Experimental Highlights
The authors present experimental results that underscore the viability of Fisher merging in diverse scenarios:
- Model Ensembling: Fisher merging demonstrates superiority over isotropic merging and achieves performance comparable with traditional prediction averaging ensembles, but with significantly reduced computational cost.
- Robust Fine-Tuning: Applying it to improve robustness in neural networks, the experimental results indicate enhanced IID and OOD performance when models are merged based on a weighted Fisher approximation.
- Intermediate-Task Transfer Learning: Experiments show that Fisher merging can rival traditional intermediate-task fine-tuning while operating under significantly lower computational demands.
- Domain Adaptation: Successful implementation of Fisher merging in domain-adaptive pre-training reveals competitive performance boosts, opening new methods of leveraging model training in domain-specific datasets.
Implications and Future Prospects
The introduction of Fisher-weighted averaging as a merging technique has significant implications for the efficiency and scope of model reuse.
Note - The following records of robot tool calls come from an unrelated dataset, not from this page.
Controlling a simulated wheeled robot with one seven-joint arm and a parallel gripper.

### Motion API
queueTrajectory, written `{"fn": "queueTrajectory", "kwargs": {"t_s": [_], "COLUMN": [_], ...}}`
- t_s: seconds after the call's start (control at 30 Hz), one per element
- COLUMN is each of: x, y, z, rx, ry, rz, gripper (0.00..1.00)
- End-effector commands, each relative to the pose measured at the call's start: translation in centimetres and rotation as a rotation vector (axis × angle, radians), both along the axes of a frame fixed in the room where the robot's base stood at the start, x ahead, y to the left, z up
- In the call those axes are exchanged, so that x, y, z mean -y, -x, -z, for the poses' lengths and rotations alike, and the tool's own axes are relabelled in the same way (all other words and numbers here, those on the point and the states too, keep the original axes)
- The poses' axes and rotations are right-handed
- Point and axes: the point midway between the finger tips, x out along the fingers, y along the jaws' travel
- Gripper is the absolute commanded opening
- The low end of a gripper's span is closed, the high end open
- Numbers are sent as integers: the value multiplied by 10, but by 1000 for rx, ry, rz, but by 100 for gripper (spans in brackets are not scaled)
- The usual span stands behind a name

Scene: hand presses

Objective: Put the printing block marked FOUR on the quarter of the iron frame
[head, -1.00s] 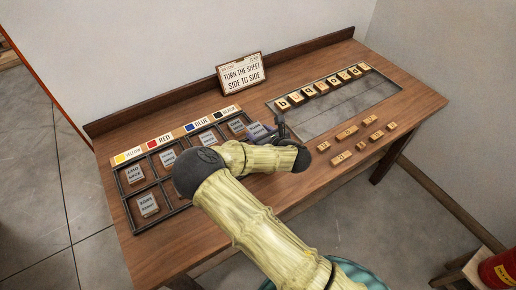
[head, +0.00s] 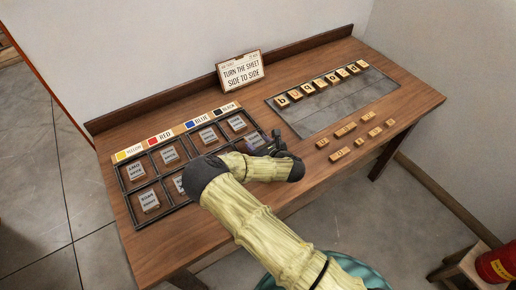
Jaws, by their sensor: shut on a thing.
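My gripper (head: 270,143) is shut on a small grey printing block (head: 255,140), beside the right end of the dark compartment rack (head: 190,203). The held block is mostly hidden by the fingers and its marking is too small to read. Other grey blocks with small lettering lie in the rack's compartments, such as one block (head: 136,171) at upper left and another block (head: 149,201) at lower left. The iron frame (head: 322,134) around a grey bed lies flat to the right of my gripper, and its visible bed is bare below the letter row.
Several wooden letter blocks (head: 320,84) line the iron frame's far edge. Loose wooden letters (head: 346,129) lie in front of it. Colour labels (head: 180,130) run behind the rack. A sign (head: 241,71) stands at the back. A red can (head: 497,265) stands at lower right.

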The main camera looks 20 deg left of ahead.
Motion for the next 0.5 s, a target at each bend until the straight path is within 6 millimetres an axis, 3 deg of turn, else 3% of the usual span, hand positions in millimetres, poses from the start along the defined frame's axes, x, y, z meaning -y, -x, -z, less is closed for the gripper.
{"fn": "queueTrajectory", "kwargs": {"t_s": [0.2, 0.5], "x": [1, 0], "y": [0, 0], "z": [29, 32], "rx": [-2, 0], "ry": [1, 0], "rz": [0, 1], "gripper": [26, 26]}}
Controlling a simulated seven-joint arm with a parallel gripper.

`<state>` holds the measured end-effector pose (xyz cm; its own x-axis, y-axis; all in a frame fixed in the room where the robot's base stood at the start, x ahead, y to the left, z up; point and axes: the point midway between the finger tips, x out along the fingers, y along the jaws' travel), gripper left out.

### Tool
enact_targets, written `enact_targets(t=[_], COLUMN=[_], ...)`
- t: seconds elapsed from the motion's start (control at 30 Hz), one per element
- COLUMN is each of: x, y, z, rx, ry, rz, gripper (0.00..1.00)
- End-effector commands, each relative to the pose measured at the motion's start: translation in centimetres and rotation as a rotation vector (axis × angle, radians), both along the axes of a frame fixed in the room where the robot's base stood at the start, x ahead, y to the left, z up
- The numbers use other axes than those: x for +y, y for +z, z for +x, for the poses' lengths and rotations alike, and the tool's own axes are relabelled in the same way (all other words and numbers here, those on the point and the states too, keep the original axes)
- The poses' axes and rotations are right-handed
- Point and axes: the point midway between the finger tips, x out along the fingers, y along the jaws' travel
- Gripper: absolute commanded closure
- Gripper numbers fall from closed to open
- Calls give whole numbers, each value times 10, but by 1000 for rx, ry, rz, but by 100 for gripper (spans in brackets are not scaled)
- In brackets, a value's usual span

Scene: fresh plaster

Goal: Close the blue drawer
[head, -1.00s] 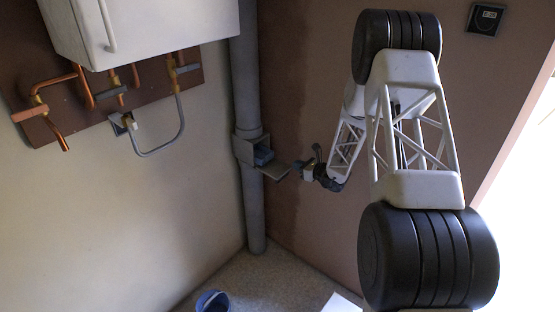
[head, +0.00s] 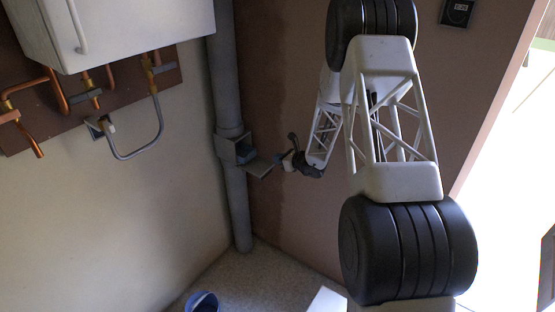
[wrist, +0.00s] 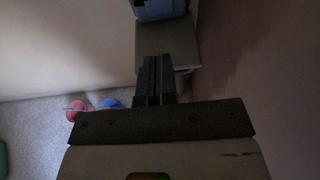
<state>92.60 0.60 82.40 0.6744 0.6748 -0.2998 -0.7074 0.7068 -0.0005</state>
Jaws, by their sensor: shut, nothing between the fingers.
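I see no plain blue drawer. A grey box (head: 226,146) sits on the grey standing pipe, with a flat grey flap (head: 259,167) sticking out to the right. A blue-grey piece (head: 244,153) shows in the box's opening. In the wrist view, a blue piece (wrist: 160,9) is at the top edge above the grey flap (wrist: 165,38). My gripper (head: 283,161) is just right of the flap's outer end. In the wrist view, the fingers of my gripper (wrist: 155,62) are shut and empty, overlapping the flap; I cannot tell if they touch it.
The grey pipe (head: 238,205) runs down to the floor in the corner. A white wall cabinet (head: 125,28) and copper pipes (head: 52,88) are at upper left. A blue bucket (head: 203,302) stands on the floor (head: 250,275). Red (wrist: 79,108) and blue (wrist: 109,103) things lie below my gripper.

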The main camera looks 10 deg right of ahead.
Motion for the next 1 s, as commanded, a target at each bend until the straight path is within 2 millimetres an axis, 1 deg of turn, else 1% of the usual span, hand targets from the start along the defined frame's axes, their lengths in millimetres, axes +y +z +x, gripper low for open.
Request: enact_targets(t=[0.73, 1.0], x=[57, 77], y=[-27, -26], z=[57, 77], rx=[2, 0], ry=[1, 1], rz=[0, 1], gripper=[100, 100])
It proposes a paradigm where model transfer can be achieved without iterative fine-tuning, reducing barriers to scaling model blend operations. Given its competitive performance with lower computational requirements, Fisher merging could democratize model development where resource constraints are critical.
Further research directions might consider more sophisticated approximations of the Fisher matrix or explore the applicability of other statistical model properties to enhance parameter merging. The paper lays the groundwork for these explorations while making substantial contributions to the methodological toolkit available to researchers in machine learning. Future work could also focus on expanding the application of Fisher merging beyond NLP and vision tasks investigated in the paper, evaluating its utility across other domains and model architectures.